■ **Problem description**
Return all the data below as it stands, minus the pictures.

■ **Data section**

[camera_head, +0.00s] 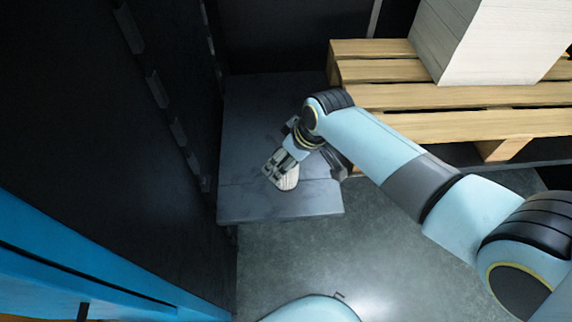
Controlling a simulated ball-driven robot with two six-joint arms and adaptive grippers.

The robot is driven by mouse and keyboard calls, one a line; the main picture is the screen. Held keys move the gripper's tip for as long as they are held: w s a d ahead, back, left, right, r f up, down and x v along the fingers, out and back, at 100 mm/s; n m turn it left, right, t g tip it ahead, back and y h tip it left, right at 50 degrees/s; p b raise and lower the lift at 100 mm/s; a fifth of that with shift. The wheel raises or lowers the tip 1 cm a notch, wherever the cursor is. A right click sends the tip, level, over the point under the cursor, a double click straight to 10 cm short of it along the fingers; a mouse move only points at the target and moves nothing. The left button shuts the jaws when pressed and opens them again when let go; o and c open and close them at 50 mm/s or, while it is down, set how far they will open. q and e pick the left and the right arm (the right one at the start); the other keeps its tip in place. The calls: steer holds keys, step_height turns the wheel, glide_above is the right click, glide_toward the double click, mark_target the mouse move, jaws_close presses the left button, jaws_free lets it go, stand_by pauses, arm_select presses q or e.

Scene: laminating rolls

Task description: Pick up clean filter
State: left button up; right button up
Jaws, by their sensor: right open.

■ **Correct answer**
[camera_head, +0.00s] 
Controlling a simulated ball-driven robot with two six-joint arms and adaptive grippers.

The robot is driven by mouse and keyboard calls, one a line; the main picture is the screen. Held keys move the gripper's tip for as long as they are held: w s a d ahead, back, left, right, r f up, down and x v along the fingers, out and back, at 100 mm/s; n m turn it left, right, t g tip it ahead, back and y h tip it left, right at 50 degrees/s; p b raise and lower the lift at 100 mm/s; a fifth of that with shift. The wheel raises or lowers the tip 1 cm a notch, wherever the cursor is. A right click sends the tip, level, over the point under the cursor, a double click straight to 10 cm short of it along the fingers; a mouse move only points at the target and moves nothing. The left button shuts the jaws when pressed and opens them again when let go; o and c open and close them at 50 mm/s or, while it is down, set how far they will open. q and e pick the left and the right arm (the right one at the start); the other keeps its tip in place. The calls: steer holds keys, step_height turns the wheel, glide_above is the right click, glide_toward the double click, mark_target the mouse move, jaws_close presses the left button, jaws_free lets it go, stand_by pauses, arm_select presses q or e.

Scene: laminating rolls

Task description: Pick up clean filter
State: left button up; right button up
Jaws, by their sensor: right open.

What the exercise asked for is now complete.